The scene changes to the gardens of the Buen Ritiro in Madrid. After the chorus comments on what they perceive to be the king’s new mistress (Elèma, of course), Fernando, alone, expresses guilt feelings about now loving Elèma instead of Carmine. Just then, Elèma and the king enter. The king asks Fernando about Carmine, but he just bows and leaves. Elèma asks the king to intercede in favor of the moors, when the latter names his price: a word of love from her, which she refuses, saying that she fears the resulting scorn. The Duke of Lerma enters, telling the king that Fernando has dared to draw his sword in the royal palace. The latter asks for an explanation, and Fernando tells him that a lady’s honor was outraged, pointing to Elèma. The king approves Fernando’s action, asks Elèma for her arm and reminds the courtiers that it is he who reigns.
Act III takes place in the throne room of the royal palace. Carmine, alone, muses about the recent happenings, and realizes that Elèma did not want to steal Fernando’s love from her. Elèma enters, Carmine tells her that she will be her friend in joy and sorrow, and then leaves. Alone, Elèma states that she will go away, but that she wants Carmine to marry Fernando tomorrow. Fernando enters and tells Elèma that he will leave Spain forever the next day. Asked about Carmine, he says that she will forget him. Elèma replies that Carmine will die if he leaves, and begs him for mercy. Fernando states his love for Elèma who inadvertently admits that she loves him in return. He is now happy, but she orders him to marry Carmine tomorrow, which Fernando agrees to do. A crowd is heard screaming and yelling, as they chase an old Moorish man. Fernando runs out with his sword to save him — it is Delascar.

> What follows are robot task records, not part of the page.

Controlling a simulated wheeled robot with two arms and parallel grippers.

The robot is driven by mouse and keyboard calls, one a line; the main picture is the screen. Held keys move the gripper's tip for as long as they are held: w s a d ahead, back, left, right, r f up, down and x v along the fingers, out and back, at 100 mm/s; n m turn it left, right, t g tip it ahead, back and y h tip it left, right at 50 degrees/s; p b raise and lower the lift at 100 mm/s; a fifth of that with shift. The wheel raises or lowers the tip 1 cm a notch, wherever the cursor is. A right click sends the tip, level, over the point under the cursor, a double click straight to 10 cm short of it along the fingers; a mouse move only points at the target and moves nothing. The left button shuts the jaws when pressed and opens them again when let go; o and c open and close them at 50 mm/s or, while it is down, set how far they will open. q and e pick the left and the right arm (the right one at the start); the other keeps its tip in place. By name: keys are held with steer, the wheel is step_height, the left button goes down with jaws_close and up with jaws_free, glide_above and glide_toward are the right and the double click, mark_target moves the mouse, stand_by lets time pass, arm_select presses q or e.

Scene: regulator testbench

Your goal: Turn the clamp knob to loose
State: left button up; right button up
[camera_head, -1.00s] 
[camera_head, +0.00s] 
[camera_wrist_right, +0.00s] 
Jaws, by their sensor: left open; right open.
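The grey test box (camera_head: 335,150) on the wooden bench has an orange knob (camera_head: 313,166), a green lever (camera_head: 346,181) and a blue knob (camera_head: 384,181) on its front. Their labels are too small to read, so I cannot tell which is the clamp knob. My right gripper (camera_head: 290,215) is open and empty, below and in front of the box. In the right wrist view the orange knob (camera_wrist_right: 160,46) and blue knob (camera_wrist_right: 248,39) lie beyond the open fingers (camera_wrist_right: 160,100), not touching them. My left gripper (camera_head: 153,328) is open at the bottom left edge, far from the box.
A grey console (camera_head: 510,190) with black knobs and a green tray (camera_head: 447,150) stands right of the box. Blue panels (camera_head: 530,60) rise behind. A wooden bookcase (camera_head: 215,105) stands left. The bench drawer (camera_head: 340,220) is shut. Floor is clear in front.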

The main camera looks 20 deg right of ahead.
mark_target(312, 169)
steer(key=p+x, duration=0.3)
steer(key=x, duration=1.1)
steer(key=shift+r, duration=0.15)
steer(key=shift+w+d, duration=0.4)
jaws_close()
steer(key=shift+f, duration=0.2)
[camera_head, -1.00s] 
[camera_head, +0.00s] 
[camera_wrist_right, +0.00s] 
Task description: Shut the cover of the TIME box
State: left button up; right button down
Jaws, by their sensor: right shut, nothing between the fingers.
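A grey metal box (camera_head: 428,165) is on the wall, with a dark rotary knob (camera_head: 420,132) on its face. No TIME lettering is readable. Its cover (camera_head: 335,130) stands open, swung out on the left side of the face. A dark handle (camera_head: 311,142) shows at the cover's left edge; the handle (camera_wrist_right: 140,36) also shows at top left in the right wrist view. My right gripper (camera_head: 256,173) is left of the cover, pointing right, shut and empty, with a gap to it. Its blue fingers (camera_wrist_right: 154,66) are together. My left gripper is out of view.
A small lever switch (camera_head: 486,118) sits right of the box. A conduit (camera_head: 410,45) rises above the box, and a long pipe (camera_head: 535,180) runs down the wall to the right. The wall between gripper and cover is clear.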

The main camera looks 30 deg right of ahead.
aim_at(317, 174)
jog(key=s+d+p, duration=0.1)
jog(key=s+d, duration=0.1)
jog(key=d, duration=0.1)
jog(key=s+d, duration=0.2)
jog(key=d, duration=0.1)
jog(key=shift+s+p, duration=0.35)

The King, alone, enters with a paper in his hand. It is the edict which would expel the moors that the Duke of Lerma and his followers want him to sign. He says to himself that only Elèma could save her people by becoming the queen of his heart. The Duke of Lerma announces Carmine. Knowing her to be Elema’s friend, the king expresses hope. When he realizes her entreaties have nothing to do with Elema, he becomes furious and signs the document, then announces this to Lerma and the courtiers. Delascar tries to object, but the king tells him it is too late — the decree has been signed. The king also has Fernando thrown into prison for daring to threaten his person.
In Act IV, the moors have returned to Valencia where they plan to board ships for Morocco. They are bitterly lamenting the need to leave Spain, which had been their home for seven centuries, while Delascar expresses his outrage about his daughter’s readiness to sacrifice their honor. He tells the chorus that he plans to join them in exile. They leave, Elèma enters with Carmine, telling her that she will soon be married to Fernando. The latter is brought in by the king, who frees him, and tells him to marry Carmine. Leaving, the king tells Elèma that she will obtain from him all that she wished. Left alone, Elèma expresses her misery at Fernando’s choosing Carmine (forgetting that she had ordered him to),and starts to pray. Her father, entering, tells her that the king has signed a pardon for Delascar, and asks her to what she owes this favor. She replies: “to my prayers, to your daughter’s tears”. He tells her that she prayed for him in vain, that it is his duty to share the fate of his brothers, and hers to follow him. He seems willing to forgive her for the shame she has caused him, but, when she continues to refuse, because love keeps her there, he curses her and stabs her with his dagger. The king and the others enter, as Elèma dies sweetly in Fernando’s arms..
I mori diValenza is the fourth of Ponchielli’s neglected other operas to become available on CD. I Lituani, originally issued on LP in 1979 had been the first of these. This was followed by a long drought, with no further Ponchielli operas showing up in stores until the 21st century, when there was a revival of Marion Delorme in Montpellier, France, which was issued on the Accord label. More recently, I promessi Sposi was given as a concert in Sondalo, Italy, and released by Bongiovanni , followed by I Mori di Valenza on the same label in 2007. I am confident that more of Ponchielli’s works will turn up in the coming years.
Musically, I mori di Valenza has many similarities to La gioconda, but is not quite on the level as the better known work, although that might have been a bit too much to expect. La gioconda is one of the great masterpieces of Italian opera, and has long been a staple of the standard repertory, with the exception of Northern Europe and France. Perhaps, the most striking similarities are between the two soprano roles, both heroines have the same self-sacrificing nature, and both being killed at the end by the baritone.
The two principal roles in Mori di Valenza are Elèma with three arias and Delascar with two. They also have two major duets. They are interpreted by Natalia Margarit and Maurizio Zanchetti respectively. Both are fine singers, although neither has as yet attained stardom and both took part in the previously mentioned concert of I Promessi Sposi in Sondalo. Margarit has also recorded a solo CD of arias from mostly unfamiliar works on the Bongiovanni label, while Zanchetti recorded a complete Chatterton by Leoncavallo for the same firm. The other roles are all taken by other promising young singers.
This recording can be highly recommended to all lovers of Italian opera, but especially those who enjoy Ponchielli and La gioconda.